[Mesa-dev] [PATCH 09/22] intel/compiler: implement 16-bit multiply-add

Thu May 17 11:25:41 UTC 2018

Hi,

On 17.05.2018 11:46, Iago Toral Quiroga wrote:
> The PRM for MAD states that F, DF and HF are supported, however, then
> it requires that the instruction includes a 2-bit mask specifying
> the types of each operand like this:
 >
> 00: 32-bit float
> 01: 32-bit signed integer
> 10: 32-bit unsigned integer
> 11: 64-bit float

Where this was?

In 
https://01.org/sites/default/files/documentation/intel-gfx-bspec-osrc-chv-bsw-vol07-3d-media-gpgpu-engine.pdf

Section "EU Changes by Processor Generation" states:
-------------------------
These features or behaviors are added for CHV, BSW, continuing to later 
generations:
...
In the 3-source instruction format, widen the SrcType and DstType fields 
and add an encoding for the HF (Half Float) type.
-------------------------

(I.e. it applies to GEN9+ [1] and on GEN8 for BSW/CHV.)

In section "GEN Instruction Format – 3-src" table, both "Dst Type" and 
"Src Type" fields are 3 bits, and there's additional 1 bit "Src1 Type" 
and "Src2 Type" fields to differentiate formats for src1 & src2.

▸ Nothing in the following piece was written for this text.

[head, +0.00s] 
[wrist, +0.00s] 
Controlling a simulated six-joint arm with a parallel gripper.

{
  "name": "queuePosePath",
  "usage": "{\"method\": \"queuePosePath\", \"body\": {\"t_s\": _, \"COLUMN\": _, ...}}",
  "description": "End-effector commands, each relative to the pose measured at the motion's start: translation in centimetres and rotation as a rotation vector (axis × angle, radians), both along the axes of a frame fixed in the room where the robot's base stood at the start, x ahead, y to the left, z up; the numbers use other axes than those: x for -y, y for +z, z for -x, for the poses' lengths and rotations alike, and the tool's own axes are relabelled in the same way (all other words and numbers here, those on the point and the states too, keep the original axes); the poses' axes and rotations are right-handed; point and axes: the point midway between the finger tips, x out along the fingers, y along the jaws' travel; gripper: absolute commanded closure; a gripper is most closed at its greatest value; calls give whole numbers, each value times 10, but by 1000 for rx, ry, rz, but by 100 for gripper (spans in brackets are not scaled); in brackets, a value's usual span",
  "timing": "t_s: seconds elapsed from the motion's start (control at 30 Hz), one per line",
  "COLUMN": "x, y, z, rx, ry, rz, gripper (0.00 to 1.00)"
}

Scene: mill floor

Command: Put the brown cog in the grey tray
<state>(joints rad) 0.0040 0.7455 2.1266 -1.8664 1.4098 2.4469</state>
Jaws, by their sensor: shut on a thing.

Then, when looking at "Source or Destination Operand Fields 
(Alphabetically by Short Name)" section:
-----------------------------------------------
DstType:

Encoding for three source instructions:
000b = :f. Single precision Float (32-bit).
001b = :d. Signed Doubleword integer.
010b = :ud. Unsigned Doubleword integer.
011b = :df. Double precision Float (64-bit).
100b = :hf. Half precision Float (16-bit).
101b - 111b. Reserved.

...

SrcType:

Three source instructions use one SrcType field for all source operands, 
with a 3-bit encoding that allows fewer data types:

Encoding for three source instructions:
000b = :f. Single precision Float (32-bit).
001b = :d. Signed Doubleword integer.
010b = :ud. Unsigned Doubleword integer.
011b = :df. Double precision Float (64-bit).
100b = :hf. Half precision Float (16-bit).
101b - 111b. Reserved.

Three source instructions can use operands with mixed-mode precision. 
When SrcType field is set to :f or :hf it defines precision for source 0 
only, and fields Src1Type and Src2Type define precision for other source 
operands:
0b = :f. Single precision Float (32-bit).
1b = :hf. Half precision Float (16-bit).
-----------------------------------------------

	- Eero

[1]: SkyLake & KabyLake PRMs lists same amount of bits, but don't tell 
what they represent (often one needs to look into PRM for the HW where 
these changes were first introduced, which in this case was Braswell / 
Cherryview).

> So 16-bit float would not be supported.  The driver also asserts that
> the types involved in ALING16 3-src operations are one of these
> (MAD is always emitted as an align16 instruction prior to gen10).
> ---
>   src/intel/compiler/brw_fs_nir.cpp | 9 ++++++++-
>   1 file changed, 8 insertions(+), 1 deletion(-)
> 
> diff --git a/src/intel/compiler/brw_fs_nir.cpp b/src/intel/compiler/brw_fs_nir.cpp
> index 91283ab4911..58ddc456bae 100644
> --- a/src/intel/compiler/brw_fs_nir.cpp
> +++ b/src/intel/compiler/brw_fs_nir.cpp
> @@ -1525,7 +1525,14 @@ fs_visitor::nir_emit_alu(const fs_builder &bld, nir_alu_instr *instr)
>         break;
>   
>      case nir_op_ffma:
> -      inst = bld.MAD(result, op[2], op[1], op[0]);
> +      /* 3-src MAD doesn't support 16-bit operands */
> +      if (nir_dest_bit_size(instr->dest.dest) >= 32) {
> +         inst = bld.MAD(result, op[2], op[1], op[0]);
> +      } else {
> +         fs_reg tmp = bld.vgrf(BRW_REGISTER_TYPE_HF);
> +         bld.MUL(tmp, op[1], op[0]);
> +         inst = bld.ADD(result, tmp, op[2]);
> +      }
>         inst->saturate = instr->dest.saturate;
>         break;
>   
>